Stated task
Lift out each line of the data that holds "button".

Given material
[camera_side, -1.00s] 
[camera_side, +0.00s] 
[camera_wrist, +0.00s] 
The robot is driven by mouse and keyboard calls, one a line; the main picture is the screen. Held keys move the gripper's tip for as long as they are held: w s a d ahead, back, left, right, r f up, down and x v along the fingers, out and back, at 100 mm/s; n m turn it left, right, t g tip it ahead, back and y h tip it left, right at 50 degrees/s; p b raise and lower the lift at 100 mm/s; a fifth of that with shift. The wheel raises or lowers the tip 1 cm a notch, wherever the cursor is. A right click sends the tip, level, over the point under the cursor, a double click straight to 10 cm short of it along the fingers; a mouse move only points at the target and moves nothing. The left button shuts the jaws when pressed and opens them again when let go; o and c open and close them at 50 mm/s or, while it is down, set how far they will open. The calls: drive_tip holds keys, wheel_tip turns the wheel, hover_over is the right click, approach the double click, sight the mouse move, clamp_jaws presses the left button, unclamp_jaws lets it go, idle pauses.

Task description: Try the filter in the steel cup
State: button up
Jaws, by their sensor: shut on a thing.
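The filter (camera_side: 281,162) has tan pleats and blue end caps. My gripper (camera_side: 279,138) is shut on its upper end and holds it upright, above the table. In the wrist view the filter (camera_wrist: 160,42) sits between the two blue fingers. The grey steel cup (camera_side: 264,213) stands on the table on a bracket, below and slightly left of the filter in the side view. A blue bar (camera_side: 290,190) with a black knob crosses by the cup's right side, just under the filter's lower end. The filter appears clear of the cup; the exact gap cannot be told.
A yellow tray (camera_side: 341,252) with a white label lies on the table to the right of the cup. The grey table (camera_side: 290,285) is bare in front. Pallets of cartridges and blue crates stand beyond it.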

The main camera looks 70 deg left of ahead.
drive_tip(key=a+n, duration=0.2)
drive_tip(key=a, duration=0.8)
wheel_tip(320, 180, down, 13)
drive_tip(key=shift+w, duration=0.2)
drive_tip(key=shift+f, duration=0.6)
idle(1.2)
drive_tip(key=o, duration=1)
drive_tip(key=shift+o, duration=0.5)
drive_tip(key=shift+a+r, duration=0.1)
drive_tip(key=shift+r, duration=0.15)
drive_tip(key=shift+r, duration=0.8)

Response for this exercise
The robot is driven by mouse and keyboard calls, one a line; the main picture is the screen. Held keys move the gripper's tip for as long as they are held: w s a d ahead, back, left, right, r f up, down and x v along the fingers, out and back, at 100 mm/s; n m turn it left, right, t g tip it ahead, back and y h tip it left, right at 50 degrees/s; p b raise and lower the lift at 100 mm/s; a fifth of that with shift. The wheel raises or lowers the tip 1 cm a notch, wherever the cursor is. A right click sends the tip, level, over the point under the cursor, a double click straight to 10 cm short of it along the fingers; a mouse move only points at the target and moves nothing. The left button shuts the jaws when pressed and opens them again when let go; o and c open and close them at 50 mm/s or, while it is down, set how far they will open. The calls: drive_tip holds keys, wheel_tip turns the wheel, hover_over is the right click, approach the double click, sight the mouse move, clamp_jaws presses the left button, unclamp_jaws lets it go, idle pauses.
State: button up

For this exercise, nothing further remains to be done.